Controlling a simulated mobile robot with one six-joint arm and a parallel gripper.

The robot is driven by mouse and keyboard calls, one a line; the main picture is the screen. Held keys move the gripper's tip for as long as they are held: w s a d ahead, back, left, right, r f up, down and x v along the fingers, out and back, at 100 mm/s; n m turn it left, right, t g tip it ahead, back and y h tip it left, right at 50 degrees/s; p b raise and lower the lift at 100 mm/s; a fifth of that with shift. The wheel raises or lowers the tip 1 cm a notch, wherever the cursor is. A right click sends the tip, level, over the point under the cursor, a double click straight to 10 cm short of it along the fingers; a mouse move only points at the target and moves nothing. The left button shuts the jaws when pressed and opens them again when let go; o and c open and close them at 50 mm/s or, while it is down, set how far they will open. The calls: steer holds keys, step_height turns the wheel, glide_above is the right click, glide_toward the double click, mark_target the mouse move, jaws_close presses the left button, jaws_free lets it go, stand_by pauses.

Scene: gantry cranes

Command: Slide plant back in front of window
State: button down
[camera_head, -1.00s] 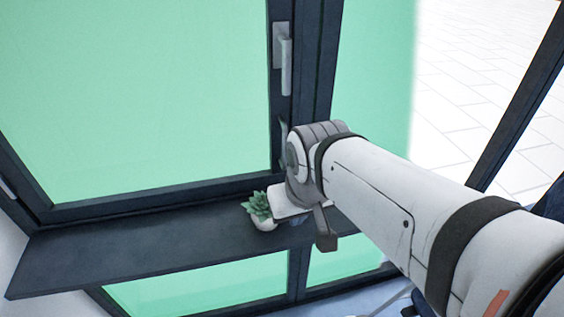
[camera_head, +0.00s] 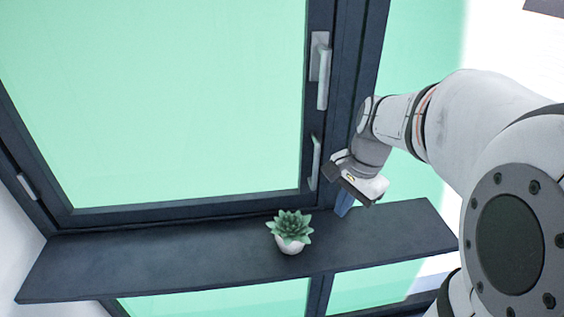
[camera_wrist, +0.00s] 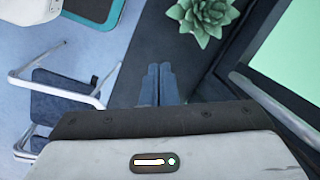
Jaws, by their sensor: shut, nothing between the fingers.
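The plant, a green succulent in a small white pot (camera_head: 290,232), stands upright on the dark sill (camera_head: 150,262) in front of the window (camera_head: 160,100). It also shows at the top of the wrist view (camera_wrist: 203,18). My gripper (camera_head: 343,208) is to the right of the plant, above the right part of the sill, apart from the pot. In the wrist view its two blue fingers (camera_wrist: 158,84) are together with nothing between them. The fingers are partly hidden by the gripper body in the head view.
The window has a handle (camera_head: 322,75) on its right frame and a long vertical bar (camera_head: 315,163) below, near my gripper. The sill left of the plant is clear. A chair with a light metal frame (camera_wrist: 65,90) stands below the sill in the wrist view.

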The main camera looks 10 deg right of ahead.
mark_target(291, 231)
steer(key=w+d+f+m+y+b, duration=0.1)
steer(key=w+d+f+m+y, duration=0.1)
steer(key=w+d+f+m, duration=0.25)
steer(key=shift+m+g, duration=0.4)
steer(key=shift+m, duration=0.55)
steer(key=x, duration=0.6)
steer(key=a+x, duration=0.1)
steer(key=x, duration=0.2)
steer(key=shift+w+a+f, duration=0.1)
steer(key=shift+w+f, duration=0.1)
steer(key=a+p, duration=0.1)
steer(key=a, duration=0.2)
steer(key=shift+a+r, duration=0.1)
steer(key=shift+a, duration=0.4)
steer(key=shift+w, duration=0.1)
____________
### Stated goal
Copy word for word only the lines above from the one with "State: button down" through the one with "[camera_wrist, +0.00s]". Leave pictures out.

### Problem solution
State: button down
[camera_head, -1.00s] 
[camera_head, +0.00s] 
[camera_wrist, +0.00s] 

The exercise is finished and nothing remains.